Exercise prompt ▸
Count how many lines hold the string "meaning", and give only that number.

Robot action calls:
|---|

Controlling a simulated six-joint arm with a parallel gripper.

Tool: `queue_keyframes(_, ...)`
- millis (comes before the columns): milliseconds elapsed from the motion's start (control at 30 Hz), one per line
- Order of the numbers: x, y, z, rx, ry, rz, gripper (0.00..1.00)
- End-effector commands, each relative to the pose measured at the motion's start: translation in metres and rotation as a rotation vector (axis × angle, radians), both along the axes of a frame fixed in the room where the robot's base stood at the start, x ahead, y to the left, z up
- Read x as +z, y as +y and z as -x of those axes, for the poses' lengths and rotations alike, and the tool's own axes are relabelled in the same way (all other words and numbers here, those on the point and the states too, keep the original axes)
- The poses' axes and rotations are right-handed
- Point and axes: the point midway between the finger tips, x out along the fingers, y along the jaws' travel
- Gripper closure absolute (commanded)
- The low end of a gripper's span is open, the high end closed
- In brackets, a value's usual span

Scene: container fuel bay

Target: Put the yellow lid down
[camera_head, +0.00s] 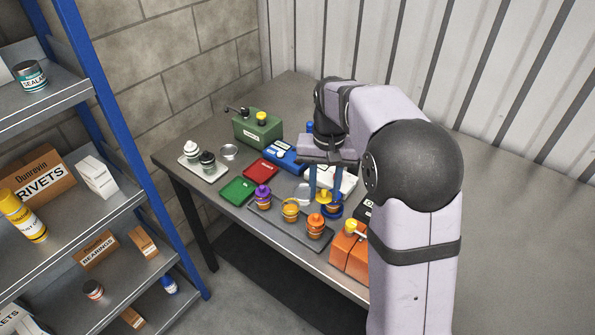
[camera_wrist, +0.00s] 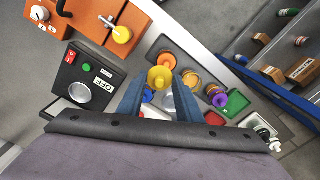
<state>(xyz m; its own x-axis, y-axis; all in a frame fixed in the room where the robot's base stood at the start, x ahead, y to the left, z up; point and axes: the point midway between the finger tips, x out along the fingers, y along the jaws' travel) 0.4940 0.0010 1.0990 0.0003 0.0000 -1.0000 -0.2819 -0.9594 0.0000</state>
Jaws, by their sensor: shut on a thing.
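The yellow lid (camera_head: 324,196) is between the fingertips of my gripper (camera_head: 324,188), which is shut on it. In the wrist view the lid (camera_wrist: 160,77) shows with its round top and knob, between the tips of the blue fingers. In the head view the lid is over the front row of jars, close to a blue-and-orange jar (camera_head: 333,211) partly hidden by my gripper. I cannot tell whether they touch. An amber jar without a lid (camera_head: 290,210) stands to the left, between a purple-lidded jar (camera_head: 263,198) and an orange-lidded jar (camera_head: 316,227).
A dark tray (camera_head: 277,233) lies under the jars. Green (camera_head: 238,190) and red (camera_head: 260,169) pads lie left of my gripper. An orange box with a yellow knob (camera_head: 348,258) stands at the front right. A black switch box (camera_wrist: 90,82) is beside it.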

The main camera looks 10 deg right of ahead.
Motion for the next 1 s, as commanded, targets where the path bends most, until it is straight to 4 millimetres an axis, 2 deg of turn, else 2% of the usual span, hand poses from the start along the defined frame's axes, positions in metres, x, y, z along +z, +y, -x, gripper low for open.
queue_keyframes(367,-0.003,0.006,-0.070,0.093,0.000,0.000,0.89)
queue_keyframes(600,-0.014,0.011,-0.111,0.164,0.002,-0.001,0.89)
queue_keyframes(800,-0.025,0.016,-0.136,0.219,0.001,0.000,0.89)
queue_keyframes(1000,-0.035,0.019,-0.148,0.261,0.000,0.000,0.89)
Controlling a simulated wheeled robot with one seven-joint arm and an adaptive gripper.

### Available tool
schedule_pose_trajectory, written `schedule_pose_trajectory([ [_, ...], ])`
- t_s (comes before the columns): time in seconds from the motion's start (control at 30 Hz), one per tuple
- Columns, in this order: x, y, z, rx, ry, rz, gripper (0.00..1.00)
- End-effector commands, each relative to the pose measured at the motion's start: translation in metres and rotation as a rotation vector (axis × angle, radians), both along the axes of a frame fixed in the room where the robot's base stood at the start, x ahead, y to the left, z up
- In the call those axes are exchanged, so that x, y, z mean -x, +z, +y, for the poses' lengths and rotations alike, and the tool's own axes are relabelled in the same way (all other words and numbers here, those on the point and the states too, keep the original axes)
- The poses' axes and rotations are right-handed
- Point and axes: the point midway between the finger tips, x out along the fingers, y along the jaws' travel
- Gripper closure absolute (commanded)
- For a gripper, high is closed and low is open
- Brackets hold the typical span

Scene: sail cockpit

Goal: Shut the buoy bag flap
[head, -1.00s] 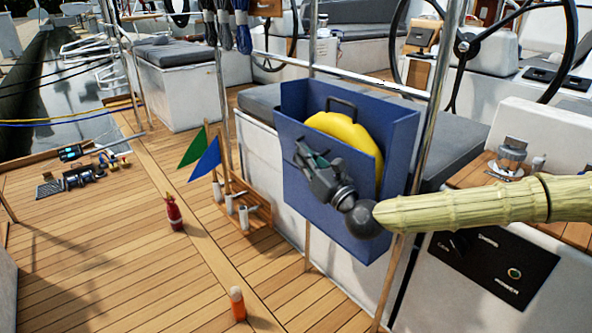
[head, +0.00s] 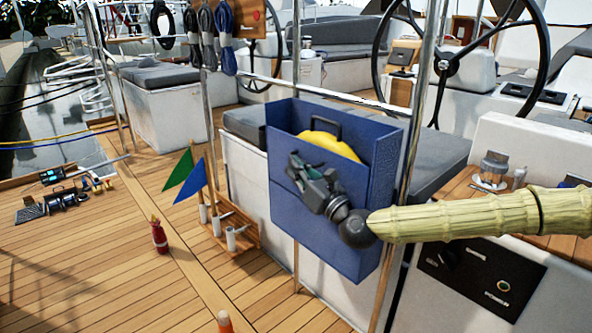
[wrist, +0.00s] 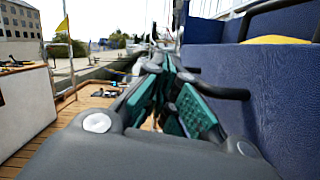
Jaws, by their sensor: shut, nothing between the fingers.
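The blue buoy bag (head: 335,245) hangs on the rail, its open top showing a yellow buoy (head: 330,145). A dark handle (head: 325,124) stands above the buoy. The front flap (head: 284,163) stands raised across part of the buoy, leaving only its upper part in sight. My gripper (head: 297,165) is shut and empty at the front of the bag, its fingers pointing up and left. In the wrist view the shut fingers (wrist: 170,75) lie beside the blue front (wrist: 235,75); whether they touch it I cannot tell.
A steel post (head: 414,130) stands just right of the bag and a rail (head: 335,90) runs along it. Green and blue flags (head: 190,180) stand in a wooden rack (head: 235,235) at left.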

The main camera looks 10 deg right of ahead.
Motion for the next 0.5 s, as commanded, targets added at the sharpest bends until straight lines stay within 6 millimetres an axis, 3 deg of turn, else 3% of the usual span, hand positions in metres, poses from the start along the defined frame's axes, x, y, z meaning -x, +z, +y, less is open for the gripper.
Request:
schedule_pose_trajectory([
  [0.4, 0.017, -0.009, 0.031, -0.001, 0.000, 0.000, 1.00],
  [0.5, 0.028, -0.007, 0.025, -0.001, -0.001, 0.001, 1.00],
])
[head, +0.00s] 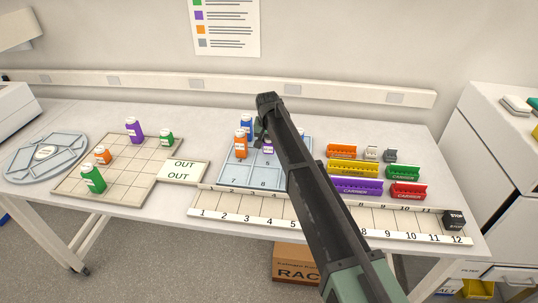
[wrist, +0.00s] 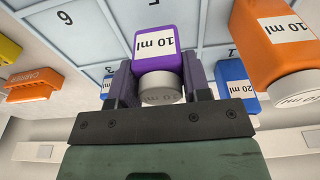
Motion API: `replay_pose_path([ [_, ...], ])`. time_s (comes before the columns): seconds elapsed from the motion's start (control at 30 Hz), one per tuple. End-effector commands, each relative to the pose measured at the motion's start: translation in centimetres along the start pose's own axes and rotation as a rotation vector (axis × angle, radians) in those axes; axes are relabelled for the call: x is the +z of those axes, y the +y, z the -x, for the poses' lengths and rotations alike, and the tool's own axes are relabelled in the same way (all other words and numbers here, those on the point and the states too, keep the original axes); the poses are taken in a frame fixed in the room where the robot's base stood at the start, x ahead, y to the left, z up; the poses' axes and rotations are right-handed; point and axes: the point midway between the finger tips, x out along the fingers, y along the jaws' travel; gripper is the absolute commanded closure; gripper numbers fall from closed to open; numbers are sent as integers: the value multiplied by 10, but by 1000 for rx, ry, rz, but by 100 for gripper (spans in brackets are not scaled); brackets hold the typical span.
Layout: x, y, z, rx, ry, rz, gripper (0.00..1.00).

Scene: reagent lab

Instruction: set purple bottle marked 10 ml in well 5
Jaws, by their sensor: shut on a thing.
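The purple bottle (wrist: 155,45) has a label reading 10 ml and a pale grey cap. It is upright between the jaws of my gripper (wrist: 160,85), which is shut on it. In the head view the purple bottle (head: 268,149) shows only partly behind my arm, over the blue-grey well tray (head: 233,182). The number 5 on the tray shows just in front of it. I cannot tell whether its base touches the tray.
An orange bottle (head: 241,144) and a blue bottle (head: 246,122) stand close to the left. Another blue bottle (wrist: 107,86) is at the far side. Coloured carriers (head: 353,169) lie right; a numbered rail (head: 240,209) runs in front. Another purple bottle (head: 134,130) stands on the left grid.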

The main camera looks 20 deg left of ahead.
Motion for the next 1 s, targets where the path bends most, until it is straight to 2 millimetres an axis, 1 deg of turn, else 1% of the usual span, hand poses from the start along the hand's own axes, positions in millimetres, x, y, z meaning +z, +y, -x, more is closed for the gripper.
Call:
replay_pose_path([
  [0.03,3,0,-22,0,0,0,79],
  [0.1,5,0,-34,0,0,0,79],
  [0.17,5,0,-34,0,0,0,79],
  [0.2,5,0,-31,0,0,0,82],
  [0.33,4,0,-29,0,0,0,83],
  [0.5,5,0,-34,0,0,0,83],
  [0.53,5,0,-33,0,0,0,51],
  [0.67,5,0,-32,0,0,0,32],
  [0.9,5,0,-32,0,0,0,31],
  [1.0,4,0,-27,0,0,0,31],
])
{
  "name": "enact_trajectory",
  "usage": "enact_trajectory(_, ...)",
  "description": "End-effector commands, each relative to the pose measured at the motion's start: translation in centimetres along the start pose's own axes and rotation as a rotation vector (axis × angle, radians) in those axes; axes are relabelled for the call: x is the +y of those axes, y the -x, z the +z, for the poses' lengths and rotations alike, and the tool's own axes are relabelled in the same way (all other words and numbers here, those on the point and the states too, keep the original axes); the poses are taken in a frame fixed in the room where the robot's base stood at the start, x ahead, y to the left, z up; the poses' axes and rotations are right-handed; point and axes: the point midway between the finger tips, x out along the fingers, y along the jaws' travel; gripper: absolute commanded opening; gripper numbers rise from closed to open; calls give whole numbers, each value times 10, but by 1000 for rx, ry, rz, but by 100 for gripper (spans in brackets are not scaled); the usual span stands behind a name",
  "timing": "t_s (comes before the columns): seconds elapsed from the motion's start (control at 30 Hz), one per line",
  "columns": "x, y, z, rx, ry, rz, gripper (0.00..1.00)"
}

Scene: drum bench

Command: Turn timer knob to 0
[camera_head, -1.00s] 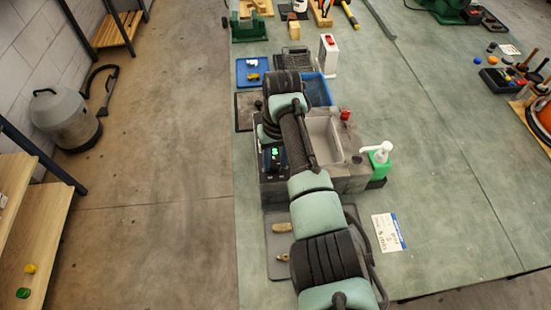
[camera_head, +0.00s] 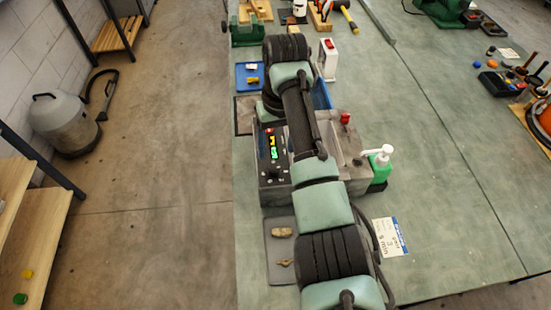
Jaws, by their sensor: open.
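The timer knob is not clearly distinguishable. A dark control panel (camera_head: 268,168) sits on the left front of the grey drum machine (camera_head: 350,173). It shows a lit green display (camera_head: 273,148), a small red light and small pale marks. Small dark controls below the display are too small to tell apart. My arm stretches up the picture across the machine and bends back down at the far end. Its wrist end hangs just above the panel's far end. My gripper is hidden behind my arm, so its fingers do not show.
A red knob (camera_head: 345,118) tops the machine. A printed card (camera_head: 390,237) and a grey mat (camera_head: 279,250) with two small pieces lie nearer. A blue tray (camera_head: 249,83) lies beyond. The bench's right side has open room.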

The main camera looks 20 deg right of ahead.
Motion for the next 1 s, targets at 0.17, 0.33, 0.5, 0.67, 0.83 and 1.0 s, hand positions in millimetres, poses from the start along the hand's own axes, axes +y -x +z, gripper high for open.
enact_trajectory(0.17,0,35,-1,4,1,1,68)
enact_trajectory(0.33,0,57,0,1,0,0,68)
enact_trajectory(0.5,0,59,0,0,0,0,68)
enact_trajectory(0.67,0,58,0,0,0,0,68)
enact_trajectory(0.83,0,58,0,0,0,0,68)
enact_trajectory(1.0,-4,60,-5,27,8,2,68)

|---|

Task result ▸
2